Quand le « Stupid party » se convertit à la réflexion intellectuelle

Fondapol | 17 février 2011

Clarisse BERTHEZENE, Les conservateurs britanniques dans la bataille des idées, 1929-1954 – Ashridge College, premier think tank conservateur, Paris, Presses de Sciences-Po, 2011.

Centre de formation à la vie citoyenne et think tank avant la lettre, Ashridge College a joué, de 1929 à 1954, un rôle considérable dans l’élaboration de la pensée politique des conservateurs britanniques. Il mena une lutte incessante pour rester indépendant du parti qu’il nourrissait en idées. Au-delà de l’éclairage historique, le travail de Claire Berthézène questionne donc la nature des liens entre réflexion politique et engagement militant.

Le défi posé par la Société fabienne

Au lendemain de la Première guerre mondiale, les conservateurs sont confrontés à la poussée des idées socialistes sur la scène politique britannique.
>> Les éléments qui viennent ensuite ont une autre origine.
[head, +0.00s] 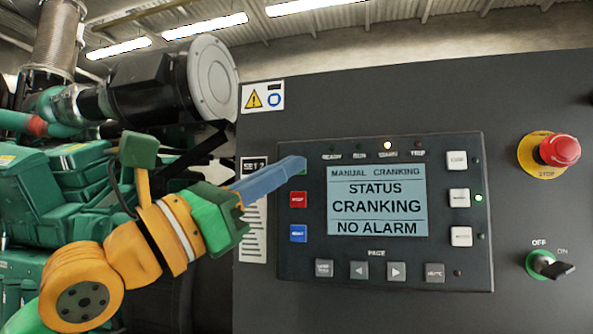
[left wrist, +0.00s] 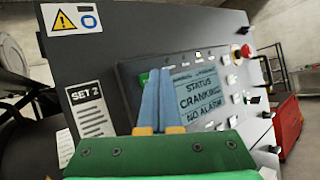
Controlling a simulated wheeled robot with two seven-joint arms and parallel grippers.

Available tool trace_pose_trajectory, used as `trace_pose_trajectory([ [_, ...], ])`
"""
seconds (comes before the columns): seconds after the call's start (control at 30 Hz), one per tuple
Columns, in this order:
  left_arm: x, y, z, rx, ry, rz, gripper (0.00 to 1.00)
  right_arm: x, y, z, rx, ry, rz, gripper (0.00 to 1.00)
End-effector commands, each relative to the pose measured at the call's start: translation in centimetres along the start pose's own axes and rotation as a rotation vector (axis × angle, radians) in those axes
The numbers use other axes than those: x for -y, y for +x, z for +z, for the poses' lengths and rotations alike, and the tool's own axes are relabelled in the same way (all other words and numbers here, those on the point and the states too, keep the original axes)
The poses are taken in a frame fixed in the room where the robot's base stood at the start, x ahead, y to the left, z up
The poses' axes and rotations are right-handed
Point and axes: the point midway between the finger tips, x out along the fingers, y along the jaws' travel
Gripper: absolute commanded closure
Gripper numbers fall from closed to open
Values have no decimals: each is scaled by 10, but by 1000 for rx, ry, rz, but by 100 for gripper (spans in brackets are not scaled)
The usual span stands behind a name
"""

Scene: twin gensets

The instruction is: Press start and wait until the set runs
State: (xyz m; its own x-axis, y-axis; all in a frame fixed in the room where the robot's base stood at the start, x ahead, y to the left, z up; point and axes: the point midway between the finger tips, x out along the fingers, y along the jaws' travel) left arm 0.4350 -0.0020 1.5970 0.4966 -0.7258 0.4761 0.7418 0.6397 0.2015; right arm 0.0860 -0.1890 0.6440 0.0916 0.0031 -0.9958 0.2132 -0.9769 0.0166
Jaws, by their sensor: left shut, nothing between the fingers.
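The control panel (head: 385,255) of set 2 has a lit screen (head: 377,201) that reads "MANUAL CRANKING", "STATUS CRANKING", "NO ALARM". One lamp (head: 387,145) in the top row glows, and a green lamp shows beside the middle right button. My left gripper (head: 300,163) is shut and empty, its blue fingertips at the green start button (head: 302,172) at the panel's upper left. The fingertips mostly hide that button; its green edge shows in the left wrist view (left wrist: 143,78). Contact cannot be told for sure. My right gripper is not in view.
A red stop button (head: 560,150) on a yellow ring and an off/on key switch (head: 548,265) sit right of the panel. Below the start button are red (head: 298,199) and blue (head: 298,233) buttons. The green engine (head: 60,185) stands at left. A red cart (left wrist: 288,125) stands beyond.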

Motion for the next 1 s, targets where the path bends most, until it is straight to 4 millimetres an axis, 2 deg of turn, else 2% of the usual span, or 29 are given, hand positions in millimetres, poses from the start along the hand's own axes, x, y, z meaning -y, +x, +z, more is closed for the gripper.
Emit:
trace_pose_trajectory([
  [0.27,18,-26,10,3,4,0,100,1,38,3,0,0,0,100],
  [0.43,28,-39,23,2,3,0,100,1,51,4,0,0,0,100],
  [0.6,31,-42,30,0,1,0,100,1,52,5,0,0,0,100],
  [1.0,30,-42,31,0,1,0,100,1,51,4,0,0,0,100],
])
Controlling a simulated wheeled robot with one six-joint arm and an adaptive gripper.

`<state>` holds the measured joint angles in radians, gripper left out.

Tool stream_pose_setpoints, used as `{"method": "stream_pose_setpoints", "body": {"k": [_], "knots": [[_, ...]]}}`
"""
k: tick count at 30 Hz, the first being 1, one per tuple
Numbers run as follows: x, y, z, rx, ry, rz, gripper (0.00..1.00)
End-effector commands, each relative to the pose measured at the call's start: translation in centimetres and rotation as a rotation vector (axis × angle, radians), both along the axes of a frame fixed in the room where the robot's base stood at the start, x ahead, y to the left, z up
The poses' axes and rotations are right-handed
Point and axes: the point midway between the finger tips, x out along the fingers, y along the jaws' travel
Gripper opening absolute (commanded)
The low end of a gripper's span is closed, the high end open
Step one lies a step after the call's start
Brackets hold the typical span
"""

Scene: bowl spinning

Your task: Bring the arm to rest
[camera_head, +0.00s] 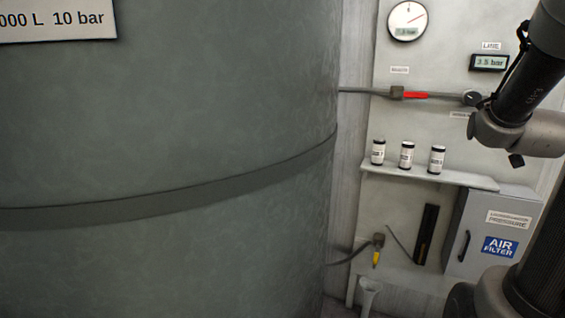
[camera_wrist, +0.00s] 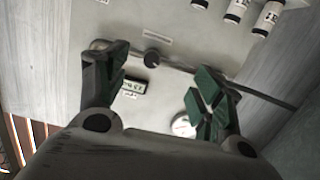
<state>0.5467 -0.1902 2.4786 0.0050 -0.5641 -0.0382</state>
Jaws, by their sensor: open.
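My gripper (camera_wrist: 161,68) shows in the wrist view with its two dark green-padded fingers spread wide apart. Nothing is held between them; the pale wall panel (camera_wrist: 185,45) shows through the gap. A black knob (camera_wrist: 152,58) and a small display (camera_wrist: 132,87) appear between the fingers, and a round gauge (camera_wrist: 182,125) shows by the right finger. I cannot tell how far the fingertips are from the panel. In the head view my arm reaches in at the right edge, and my fingers cannot be made out there.
A large grey tank (camera_head: 170,120) fills the left. The panel carries a dial gauge (camera_head: 407,21), a pipe with a red valve handle (camera_head: 415,95), and a shelf (camera_head: 460,180) with three small jars (camera_head: 407,155). A grey air filter box (camera_head: 480,240) is below, near my arm.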

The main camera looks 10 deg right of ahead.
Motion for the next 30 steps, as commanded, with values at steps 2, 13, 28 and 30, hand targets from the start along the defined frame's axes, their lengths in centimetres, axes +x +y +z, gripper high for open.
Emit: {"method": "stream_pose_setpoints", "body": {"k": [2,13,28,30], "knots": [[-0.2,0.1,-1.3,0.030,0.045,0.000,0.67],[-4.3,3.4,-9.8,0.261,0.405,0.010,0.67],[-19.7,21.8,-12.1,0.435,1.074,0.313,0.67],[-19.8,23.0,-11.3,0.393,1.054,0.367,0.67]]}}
L’élargissement du corps électoral aux ouvriers et aux femmes transforme alors radicalement la vie politique. Groupe de réflexion influencé par les thèses socialistes, la Société fabienne, organisation fondatrice du parti travailliste, a acquis une influence intellectuelle considérable. A l’inverse, les conservateurs manquent de crédibilité dans ce domaine. Ils se revendiquent de la tradition empiriste britannique et rejettent l’abstraction, qu’ils préfèrent laisser aux libéraux ou à la gauche. Cette attitude ne va pas cependant jusqu’à l’anti-intellectualisme. L’inquiétude face à la propagation du socialisme les oblige en effet à s’engager dans la bataille des idées. Cet objectif préside à la fondation, dans la demeure historique d’Ashridge, d’un lieu consacré à l’apprentissage et à la diffusion des idéaux conservateurs.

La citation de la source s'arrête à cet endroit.